The Supreme Court of Canada’s conclusion that the Truth in Sentencing Act is unconstitutional is challenging to explain. In part this is because of the rhetorical flourish of the legislation. Who can oppose Truth, especially with a capital T? But mainly it is because most of us know very little about our criminal justice system and about our prisons.
The Canadian Criminal Code is written, like much criminal law around the world, with a series of ‘theoretical maximum’ penalties. Parliament sets out what the maximum possible sentence can be. The courts then apply the law.
Applying the law can be complicated. Every crime is comprised of a particular kind of knowledge, specific actions, potential consequences. Evidence needs to be carefully weighed. Criminal conviction is the most serious penalty that our society condones. It can, and should, be complicated. It’s serious.
Sentencing is even more intricate. The judge considers the individual circumstances of the crime against the theoretical maximum of the Criminal Code. The Criminal Code gives detailed instructions about what factors are relevant when considering a sentence, these run to about three pages. Two of these factors that were highlighted by the court are parity (fairness as between offenders) and proportionality (to the seriousness of the crime and the degree of individual responsibility).
Judges have discretion to take time spent in pretrial custody into account because, like all of the other factors, it is not evenly distributed among offenders. Pre-trial custody, unlike post-sentencing custody, cannot reduce the amount of time before a person is eligible for parole. Those who are locked up before trial are more likely to be poor and to lack supporters and community connections. They are often unable to meet a monetary requirement for bail, or unable to demonstrate that they have a stable address.
Pre-trial detention conditions are worse than those for post-trial offenders. Remand centres, with a transient population, are generally maximum security facilities with no provision for education or treatment of any sort. People stay there for indefinite amounts of time.
For all of these reasons, the practice of considering ‘extra credit’ for pretrial time has emerged. It is not automatic, it can be weighed in the mix. This credit recognizes that those who do time pre-trial are deprived of their liberty prior to being convicted of anything, in rotten conditions, for an indefinite amount of time. Most often because they are poor.
Without pretrial credit, those who serve time before being sentenced would end up with longer sentences than identically situated wealthier people.
The government had sought to change this on the basis that a system can could be represented by the pithy formula ‘one and a half days equals one day’ is misleading. This view only makes sense in the absence of any knowledge about what is actually going on. The Court held that stripping judges of their inherent discretion to weigh all factors in sentencing could not be done in an ambiguous way.
Many believe it ought not be done at all. But that was not the question this time around.
Pretrial detention exacerbates all the other biases that we well know are embedded in our criminal justice system.
That is the truth about sentencing. Don’t let the government tell you otherwise.

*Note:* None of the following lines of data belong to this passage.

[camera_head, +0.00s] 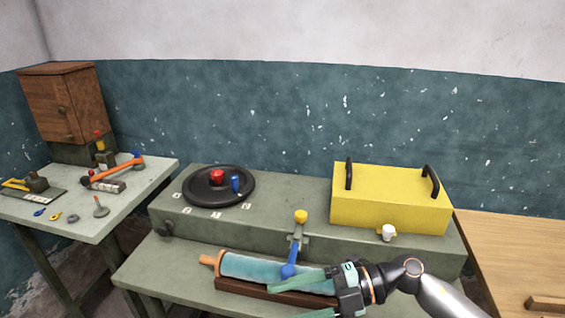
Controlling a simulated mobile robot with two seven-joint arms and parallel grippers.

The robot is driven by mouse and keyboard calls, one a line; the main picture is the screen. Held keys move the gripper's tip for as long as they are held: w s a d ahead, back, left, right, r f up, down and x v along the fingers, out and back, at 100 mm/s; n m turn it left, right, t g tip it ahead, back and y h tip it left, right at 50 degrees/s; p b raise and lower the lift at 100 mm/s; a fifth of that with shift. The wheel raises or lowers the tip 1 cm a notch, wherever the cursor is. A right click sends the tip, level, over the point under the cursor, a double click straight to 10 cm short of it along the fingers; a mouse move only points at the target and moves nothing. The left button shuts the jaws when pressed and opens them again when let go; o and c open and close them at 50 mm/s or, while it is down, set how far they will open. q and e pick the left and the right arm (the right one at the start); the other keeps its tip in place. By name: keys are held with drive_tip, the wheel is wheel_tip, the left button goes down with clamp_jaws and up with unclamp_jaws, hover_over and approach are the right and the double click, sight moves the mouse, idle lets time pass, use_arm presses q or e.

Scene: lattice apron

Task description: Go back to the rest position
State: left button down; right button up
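My right gripper (290,300) comes in from the lower right, over the front of the green bench. Its two pale green fingers point left and are spread apart, with nothing seen between them. The lower finger is partly cut by the bottom edge. The gripper covers the right end of a light blue cylinder (250,267) with an orange-brown end, which lies along a dark brown wooden cradle (254,288). Whether the fingers touch the cylinder or cradle cannot be told. My left gripper is not in view.
Behind stand a grey-green raised block with a black dial (205,199), a yellow-knobbed lever with a blue handle (290,270), and a yellow box (390,212) with black handles. A side table (60,208) with tools is at left, a wooden surface (500,250) at right.

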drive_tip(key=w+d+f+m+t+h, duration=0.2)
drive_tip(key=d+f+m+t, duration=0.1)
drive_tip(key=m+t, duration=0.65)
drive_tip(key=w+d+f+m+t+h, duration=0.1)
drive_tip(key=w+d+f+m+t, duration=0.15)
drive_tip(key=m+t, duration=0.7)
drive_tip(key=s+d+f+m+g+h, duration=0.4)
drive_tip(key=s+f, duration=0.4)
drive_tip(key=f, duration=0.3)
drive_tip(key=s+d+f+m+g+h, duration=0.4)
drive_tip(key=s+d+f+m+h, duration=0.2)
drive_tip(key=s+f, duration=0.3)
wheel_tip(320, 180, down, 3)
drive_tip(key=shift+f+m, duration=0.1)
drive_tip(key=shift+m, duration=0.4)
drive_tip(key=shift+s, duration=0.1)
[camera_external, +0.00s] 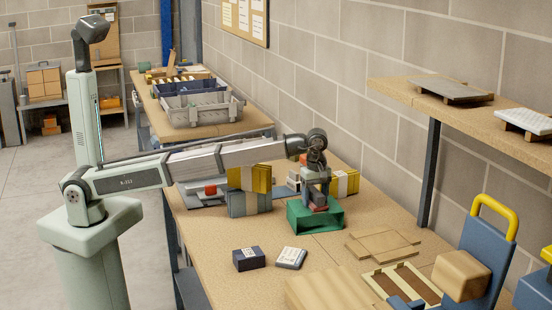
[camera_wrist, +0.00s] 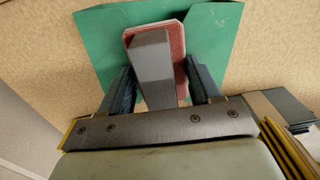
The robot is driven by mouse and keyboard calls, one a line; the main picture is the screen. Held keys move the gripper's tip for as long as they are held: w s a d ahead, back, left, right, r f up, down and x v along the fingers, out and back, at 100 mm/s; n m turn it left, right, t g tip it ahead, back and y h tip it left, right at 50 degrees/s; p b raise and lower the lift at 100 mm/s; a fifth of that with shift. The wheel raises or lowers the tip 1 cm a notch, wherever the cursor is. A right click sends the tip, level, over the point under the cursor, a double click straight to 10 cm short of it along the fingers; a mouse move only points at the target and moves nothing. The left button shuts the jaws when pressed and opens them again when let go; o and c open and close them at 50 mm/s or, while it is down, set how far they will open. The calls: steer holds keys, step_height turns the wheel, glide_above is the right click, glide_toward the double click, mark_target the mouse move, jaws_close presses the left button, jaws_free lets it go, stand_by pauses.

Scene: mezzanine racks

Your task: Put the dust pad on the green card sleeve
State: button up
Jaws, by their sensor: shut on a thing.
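My gripper (camera_external: 316,188) points down over the worktable and is shut on the dust pad, a reddish pad (camera_external: 318,208) with a grey block on its back. In the wrist view the grey block (camera_wrist: 151,62) sits between my two dark fingers (camera_wrist: 163,88), with the red pad (camera_wrist: 175,38) showing around its edge. The green card sleeve (camera_external: 300,221) lies on the table directly below and around the pad. Its green sides (camera_wrist: 100,40) spread out behind the pad in the wrist view. I cannot tell whether the pad touches the sleeve.
Yellow-and-grey bundles (camera_external: 250,190) stand close left of the sleeve, another yellow stack (camera_external: 345,183) behind it. Wooden boards (camera_external: 382,244) lie to the right. Bare tabletop (camera_external: 215,240) shows at the left.

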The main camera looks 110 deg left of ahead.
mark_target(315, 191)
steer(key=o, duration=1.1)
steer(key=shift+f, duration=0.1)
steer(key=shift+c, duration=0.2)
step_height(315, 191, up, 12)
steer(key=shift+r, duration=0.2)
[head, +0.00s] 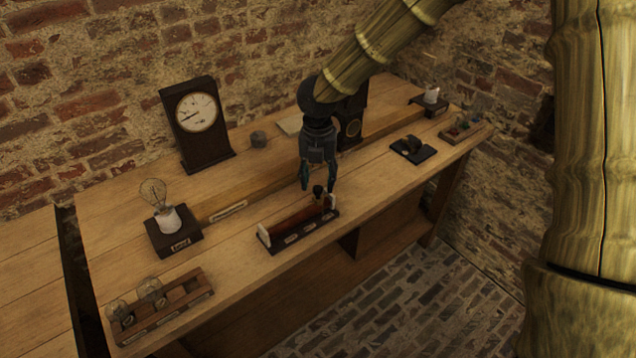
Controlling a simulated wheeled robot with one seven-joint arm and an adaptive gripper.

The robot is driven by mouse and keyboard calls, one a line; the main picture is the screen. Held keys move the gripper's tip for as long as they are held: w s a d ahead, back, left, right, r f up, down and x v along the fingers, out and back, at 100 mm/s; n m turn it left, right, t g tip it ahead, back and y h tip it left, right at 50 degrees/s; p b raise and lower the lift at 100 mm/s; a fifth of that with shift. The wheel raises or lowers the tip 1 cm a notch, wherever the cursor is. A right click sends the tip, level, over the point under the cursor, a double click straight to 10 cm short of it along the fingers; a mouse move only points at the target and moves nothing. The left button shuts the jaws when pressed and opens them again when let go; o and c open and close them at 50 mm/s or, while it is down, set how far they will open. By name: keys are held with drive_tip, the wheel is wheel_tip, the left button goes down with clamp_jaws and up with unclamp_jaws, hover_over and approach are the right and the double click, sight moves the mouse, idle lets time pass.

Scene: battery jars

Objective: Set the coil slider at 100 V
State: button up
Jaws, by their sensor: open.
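The coil (292,231) is a reddish-brown wound cylinder between pale end pieces on a dark base with several small labels. It lies near the front edge of the bench. Its slider (318,193) has a dark knob and stands near the coil's right end. My gripper (319,188) points down over that right end, its fingers open. The knob shows between or just in front of the fingertips; I cannot tell if they touch it. The label writing is too small to read.
A dial meter (197,113) in a dark case stands at the back left. A lamp on a dark block (174,241) and a rack of bulbs (160,311) are at left. A dark switch-like piece (413,150) lies right. Bare bench (375,185) lies right of the coil.

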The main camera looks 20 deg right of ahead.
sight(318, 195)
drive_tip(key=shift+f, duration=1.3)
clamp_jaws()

I hate to quibble over details, but it’s important to clarify that the Supreme Court of Canada did not decide on the constitutionality of s. 719 of the Criminal Code (as amended by the Truth in Sentencing Act). Rather, the Court dealt with the narrow question of whether “ineligibility for early release and parole while on remand a ‘circumstance’ that can justify granting enhanced credit for pre-sentence custody under s. 719(3.1) of the Criminal Code”. It concluded, applying methods of statutory interpretation, that such ineligibility can justify enhanced credit.
And I wholeheartedly agree with you: the Court was right to interpret that section narrowly so as to preserve judicial discretion.